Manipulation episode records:

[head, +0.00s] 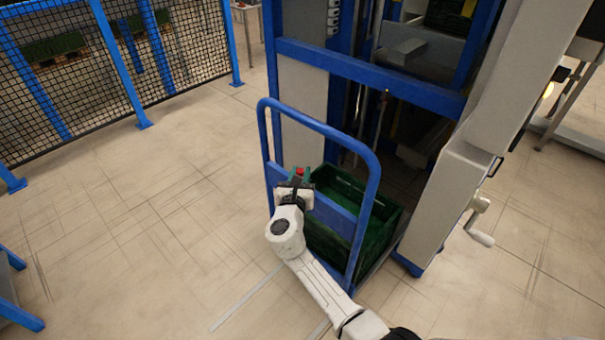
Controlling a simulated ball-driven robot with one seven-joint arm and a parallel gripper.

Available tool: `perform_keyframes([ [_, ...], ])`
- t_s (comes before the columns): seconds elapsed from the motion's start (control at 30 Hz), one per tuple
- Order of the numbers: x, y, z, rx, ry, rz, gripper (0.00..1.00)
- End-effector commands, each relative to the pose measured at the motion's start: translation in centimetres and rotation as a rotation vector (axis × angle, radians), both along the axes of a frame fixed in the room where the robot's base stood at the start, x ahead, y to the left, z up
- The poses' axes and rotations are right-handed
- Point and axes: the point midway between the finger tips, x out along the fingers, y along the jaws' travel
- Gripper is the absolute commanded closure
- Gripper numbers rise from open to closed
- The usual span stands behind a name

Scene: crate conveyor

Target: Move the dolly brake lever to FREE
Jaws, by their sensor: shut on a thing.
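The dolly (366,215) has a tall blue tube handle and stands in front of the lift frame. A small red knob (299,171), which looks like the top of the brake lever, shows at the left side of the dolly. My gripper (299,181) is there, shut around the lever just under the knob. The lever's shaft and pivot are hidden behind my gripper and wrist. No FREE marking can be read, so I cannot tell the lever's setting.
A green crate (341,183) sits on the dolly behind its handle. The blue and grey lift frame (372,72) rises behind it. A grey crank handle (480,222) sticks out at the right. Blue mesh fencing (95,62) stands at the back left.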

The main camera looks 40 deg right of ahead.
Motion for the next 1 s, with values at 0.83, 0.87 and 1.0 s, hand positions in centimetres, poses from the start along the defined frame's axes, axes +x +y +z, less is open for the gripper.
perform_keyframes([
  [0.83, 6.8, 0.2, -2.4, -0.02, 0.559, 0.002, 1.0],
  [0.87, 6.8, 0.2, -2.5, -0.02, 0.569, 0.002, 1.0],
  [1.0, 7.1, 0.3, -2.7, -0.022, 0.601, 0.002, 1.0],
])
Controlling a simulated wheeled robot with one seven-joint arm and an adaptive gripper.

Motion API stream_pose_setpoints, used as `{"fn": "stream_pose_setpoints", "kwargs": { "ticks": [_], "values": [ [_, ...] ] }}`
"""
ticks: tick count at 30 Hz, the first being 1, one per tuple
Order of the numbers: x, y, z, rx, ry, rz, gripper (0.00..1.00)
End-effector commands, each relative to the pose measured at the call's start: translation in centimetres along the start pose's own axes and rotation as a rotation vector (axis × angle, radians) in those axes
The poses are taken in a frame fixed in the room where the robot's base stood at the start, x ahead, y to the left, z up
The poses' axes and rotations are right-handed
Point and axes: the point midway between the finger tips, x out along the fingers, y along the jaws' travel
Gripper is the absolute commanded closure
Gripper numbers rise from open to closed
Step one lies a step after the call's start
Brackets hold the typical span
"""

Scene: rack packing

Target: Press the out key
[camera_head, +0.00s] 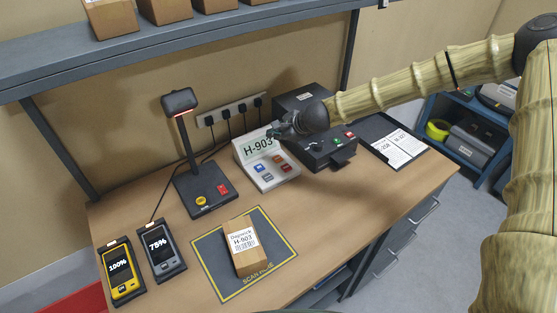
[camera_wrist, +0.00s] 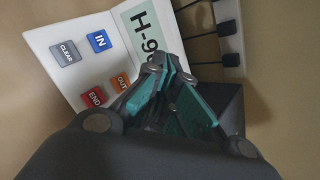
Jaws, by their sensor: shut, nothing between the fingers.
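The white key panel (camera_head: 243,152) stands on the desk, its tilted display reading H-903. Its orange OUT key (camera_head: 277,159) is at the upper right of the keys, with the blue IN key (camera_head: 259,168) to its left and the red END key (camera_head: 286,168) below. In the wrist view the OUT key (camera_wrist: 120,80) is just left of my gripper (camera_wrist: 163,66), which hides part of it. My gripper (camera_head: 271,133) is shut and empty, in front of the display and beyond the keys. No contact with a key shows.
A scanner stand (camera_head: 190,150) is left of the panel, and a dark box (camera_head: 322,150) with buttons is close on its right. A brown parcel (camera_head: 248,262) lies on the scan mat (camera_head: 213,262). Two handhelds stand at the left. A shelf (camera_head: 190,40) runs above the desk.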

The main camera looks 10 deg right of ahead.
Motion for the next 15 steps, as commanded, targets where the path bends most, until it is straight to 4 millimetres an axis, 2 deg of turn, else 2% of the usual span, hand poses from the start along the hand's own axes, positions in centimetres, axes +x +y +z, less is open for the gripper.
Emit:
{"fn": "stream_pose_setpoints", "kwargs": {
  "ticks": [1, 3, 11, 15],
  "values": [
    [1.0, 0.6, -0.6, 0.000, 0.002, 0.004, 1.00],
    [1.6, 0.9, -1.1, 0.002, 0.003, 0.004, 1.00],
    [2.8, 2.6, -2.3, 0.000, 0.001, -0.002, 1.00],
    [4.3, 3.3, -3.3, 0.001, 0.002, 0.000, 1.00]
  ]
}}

# Stated problem
From the material above, copy everything exactly but the pictures.

# Problem solution
[head, +0.00s] 
Controlling a simulated ball-driven robot with one seven-joint arm and a parallel gripper.

Available tool: `perform_keyframes([ [_, ...], ])`
- t_s (comes before the columns): seconds elapsed from the motion's start (control at 30 Hz), one per tuple
- Order of the numbers: x, y, z, rx, ry, rz, gripper (0.00..1.00)
- End-effector commands, each relative to the pose measured at the motion's start: translation in centimetres and rotation as a rotation vector (axis × angle, radians), both along the axes of a frame fixed in the room where the robot's base stood at the start, x ahead, y to the left, z up
- The poses' axes and rotations are right-handed
- Point and axes: the point midway between the finger tips, x out along the fingers, y along the jaws' travel
- Gripper is the absolute commanded closure
- Gripper numbers rise from open to closed
- The usual span stands behind a name

Scene: crate conveyor

Target: Move the dolly brake lever to FREE
Jaws, by their sensor: shut on a thing.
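The dolly (366,215) has a tall blue tube handle and stands in front of the lift frame. A small red knob (299,171), which looks like the top of the brake lever, shows at the left side of the dolly. My gripper (299,181) is there, shut around the lever just under the knob. The lever's shaft and pivot are hidden behind my gripper and wrist. No FREE marking can be read, so I cannot tell the lever's setting.
A green crate (341,183) sits on the dolly behind its handle. The blue and grey lift frame (372,72) rises behind it. A grey crank handle (480,222) sticks out at the right. Blue mesh fencing (95,62) stands at the back left.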

The main camera looks 40 deg right of ahead.
Motion for the next 1 s, with values at 0.83, 0.87 and 1.0 s, hand positions in centimetres, poses from the start along the defined frame's axes, axes +x +y +z, less is open for the gripper.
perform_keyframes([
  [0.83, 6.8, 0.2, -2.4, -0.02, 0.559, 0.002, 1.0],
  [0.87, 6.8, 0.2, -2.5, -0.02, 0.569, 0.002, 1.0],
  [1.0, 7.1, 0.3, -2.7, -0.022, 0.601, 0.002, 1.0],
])
Controlling a simulated wheeled robot with one seven-joint arm and an adaptive gripper.

Motion API stream_pose_setpoints, used as `{"fn": "stream_pose_setpoints", "kwargs": { "ticks": [_], "values": [ [_, ...] ] }}`
"""
ticks: tick count at 30 Hz, the first being 1, one per tuple
Order of the numbers: x, y, z, rx, ry, rz, gripper (0.00..1.00)
End-effector commands, each relative to the pose measured at the call's start: translation in centimetres along the start pose's own axes and rotation as a rotation vector (axis × angle, radians) in those axes
The poses are taken in a frame fixed in the room where the robot's base stood at the start, x ahead, y to the left, z up
The poses' axes and rotations are right-handed
Point and axes: the point midway between the finger tips, x out along the fingers, y along the jaws' travel
Gripper is the absolute commanded closure
Gripper numbers rise from open to closed
Step one lies a step after the call's start
Brackets hold the typical span
"""

Scene: rack packing

Target: Press the out key
[camera_head, +0.00s] 
[camera_wrist, +0.00s] 
Jaws, by their sensor: shut, nothing between the fingers.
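The white key panel (camera_head: 243,152) stands on the desk, its tilted display reading H-903. Its orange OUT key (camera_head: 277,159) is at the upper right of the keys, with the blue IN key (camera_head: 259,168) to its left and the red END key (camera_head: 286,168) below. In the wrist view the OUT key (camera_wrist: 120,80) is just left of my gripper (camera_wrist: 163,66), which hides part of it. My gripper (camera_head: 271,133) is shut and empty, in front of the display and beyond the keys. No contact with a key shows.
A scanner stand (camera_head: 190,150) is left of the panel, and a dark box (camera_head: 322,150) with buttons is close on its right. A brown parcel (camera_head: 248,262) lies on the scan mat (camera_head: 213,262). Two handhelds stand at the left. A shelf (camera_head: 190,40) runs above the desk.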

The main camera looks 10 deg right of ahead.
Motion for the next 15 steps, as commanded, targets where the path bends most, until it is straight to 4 millimetres an axis, 2 deg of turn, else 2% of the usual span, hand poses from the start along the hand's own axes, positions in centimetres, axes +x +y +z, less is open for the gripper.
Emit:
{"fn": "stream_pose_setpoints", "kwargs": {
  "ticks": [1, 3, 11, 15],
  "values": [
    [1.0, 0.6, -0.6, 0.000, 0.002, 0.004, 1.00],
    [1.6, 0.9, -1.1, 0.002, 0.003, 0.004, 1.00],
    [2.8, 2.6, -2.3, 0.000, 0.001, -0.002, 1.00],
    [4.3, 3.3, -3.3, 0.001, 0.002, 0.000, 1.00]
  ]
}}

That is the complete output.